» **Supplied entries**
═══
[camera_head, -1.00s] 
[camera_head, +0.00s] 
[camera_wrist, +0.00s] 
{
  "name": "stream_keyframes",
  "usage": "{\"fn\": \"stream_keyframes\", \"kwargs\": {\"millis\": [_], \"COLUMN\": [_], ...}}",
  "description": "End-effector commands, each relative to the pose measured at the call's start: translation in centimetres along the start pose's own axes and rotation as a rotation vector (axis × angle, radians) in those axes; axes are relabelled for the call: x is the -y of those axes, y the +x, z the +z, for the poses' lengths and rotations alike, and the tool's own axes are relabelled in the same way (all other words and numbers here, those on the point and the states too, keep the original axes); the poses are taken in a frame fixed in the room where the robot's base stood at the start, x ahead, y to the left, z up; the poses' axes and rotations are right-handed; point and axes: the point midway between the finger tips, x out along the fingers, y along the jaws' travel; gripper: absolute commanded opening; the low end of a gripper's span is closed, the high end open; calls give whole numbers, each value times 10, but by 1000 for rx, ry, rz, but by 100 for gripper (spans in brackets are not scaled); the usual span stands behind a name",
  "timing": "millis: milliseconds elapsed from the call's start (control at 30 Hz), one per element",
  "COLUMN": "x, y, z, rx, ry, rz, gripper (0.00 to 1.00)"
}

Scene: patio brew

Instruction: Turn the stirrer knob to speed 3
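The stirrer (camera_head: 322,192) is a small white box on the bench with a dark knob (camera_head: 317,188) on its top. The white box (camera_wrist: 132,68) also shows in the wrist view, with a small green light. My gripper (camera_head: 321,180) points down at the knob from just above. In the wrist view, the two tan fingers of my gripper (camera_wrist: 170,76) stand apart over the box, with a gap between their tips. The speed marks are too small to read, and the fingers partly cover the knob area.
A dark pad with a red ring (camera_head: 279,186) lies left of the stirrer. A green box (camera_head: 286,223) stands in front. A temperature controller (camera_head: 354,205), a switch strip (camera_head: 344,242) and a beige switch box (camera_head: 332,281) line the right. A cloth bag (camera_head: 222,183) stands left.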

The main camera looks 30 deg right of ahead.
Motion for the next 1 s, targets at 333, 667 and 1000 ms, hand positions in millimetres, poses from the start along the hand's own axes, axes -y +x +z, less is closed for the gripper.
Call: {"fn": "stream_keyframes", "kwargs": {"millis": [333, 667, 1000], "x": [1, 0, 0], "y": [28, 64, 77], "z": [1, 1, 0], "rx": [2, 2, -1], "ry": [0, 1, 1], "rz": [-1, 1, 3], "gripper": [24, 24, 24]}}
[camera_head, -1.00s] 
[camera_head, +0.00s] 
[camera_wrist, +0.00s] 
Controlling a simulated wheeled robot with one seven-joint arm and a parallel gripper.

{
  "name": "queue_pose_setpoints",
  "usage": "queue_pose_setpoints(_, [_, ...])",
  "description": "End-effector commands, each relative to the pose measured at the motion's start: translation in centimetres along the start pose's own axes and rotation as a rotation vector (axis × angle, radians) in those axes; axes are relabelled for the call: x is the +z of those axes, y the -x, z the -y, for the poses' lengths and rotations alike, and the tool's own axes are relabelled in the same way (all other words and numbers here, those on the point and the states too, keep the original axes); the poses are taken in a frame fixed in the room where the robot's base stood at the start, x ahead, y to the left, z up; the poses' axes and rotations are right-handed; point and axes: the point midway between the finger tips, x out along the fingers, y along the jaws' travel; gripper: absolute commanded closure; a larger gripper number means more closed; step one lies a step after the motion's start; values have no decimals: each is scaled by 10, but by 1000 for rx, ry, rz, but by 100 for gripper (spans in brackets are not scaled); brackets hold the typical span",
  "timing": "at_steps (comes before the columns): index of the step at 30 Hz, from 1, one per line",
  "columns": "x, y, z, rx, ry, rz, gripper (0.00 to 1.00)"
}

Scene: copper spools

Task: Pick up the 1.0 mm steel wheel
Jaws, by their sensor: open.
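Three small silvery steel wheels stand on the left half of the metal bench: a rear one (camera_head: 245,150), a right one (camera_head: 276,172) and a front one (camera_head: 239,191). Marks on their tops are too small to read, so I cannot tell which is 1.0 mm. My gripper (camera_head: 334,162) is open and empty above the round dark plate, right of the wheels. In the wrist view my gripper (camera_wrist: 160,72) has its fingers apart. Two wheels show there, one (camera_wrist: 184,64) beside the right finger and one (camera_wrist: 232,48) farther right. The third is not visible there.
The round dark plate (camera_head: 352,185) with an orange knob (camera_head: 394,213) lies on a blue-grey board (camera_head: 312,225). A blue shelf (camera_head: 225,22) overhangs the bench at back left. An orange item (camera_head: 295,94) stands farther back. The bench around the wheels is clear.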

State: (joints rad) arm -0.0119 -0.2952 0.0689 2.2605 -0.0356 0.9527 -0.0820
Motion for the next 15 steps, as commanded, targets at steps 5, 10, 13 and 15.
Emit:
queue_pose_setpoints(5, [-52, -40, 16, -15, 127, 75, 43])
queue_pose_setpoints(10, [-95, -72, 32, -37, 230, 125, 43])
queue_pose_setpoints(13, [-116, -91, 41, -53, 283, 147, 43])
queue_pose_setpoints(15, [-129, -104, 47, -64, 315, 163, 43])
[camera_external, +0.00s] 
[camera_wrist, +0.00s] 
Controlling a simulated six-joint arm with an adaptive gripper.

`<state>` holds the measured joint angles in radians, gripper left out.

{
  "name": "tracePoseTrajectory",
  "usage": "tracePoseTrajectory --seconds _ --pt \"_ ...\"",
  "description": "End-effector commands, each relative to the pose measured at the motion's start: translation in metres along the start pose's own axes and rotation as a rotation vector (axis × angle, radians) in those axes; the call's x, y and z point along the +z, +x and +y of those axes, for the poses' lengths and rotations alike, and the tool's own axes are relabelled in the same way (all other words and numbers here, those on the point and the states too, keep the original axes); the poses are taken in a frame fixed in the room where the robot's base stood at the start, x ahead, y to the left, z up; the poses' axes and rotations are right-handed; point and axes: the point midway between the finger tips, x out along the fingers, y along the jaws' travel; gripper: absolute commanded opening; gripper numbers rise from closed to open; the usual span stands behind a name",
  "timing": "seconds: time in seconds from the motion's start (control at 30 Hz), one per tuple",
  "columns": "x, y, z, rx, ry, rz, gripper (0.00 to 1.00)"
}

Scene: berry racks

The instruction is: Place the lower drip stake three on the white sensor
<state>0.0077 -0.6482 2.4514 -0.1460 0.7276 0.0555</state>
═══
» **What you need to do**
Work out how many lines of the listing above include the word "Scene". Reply with nothing but the count.

» **Final answer**
3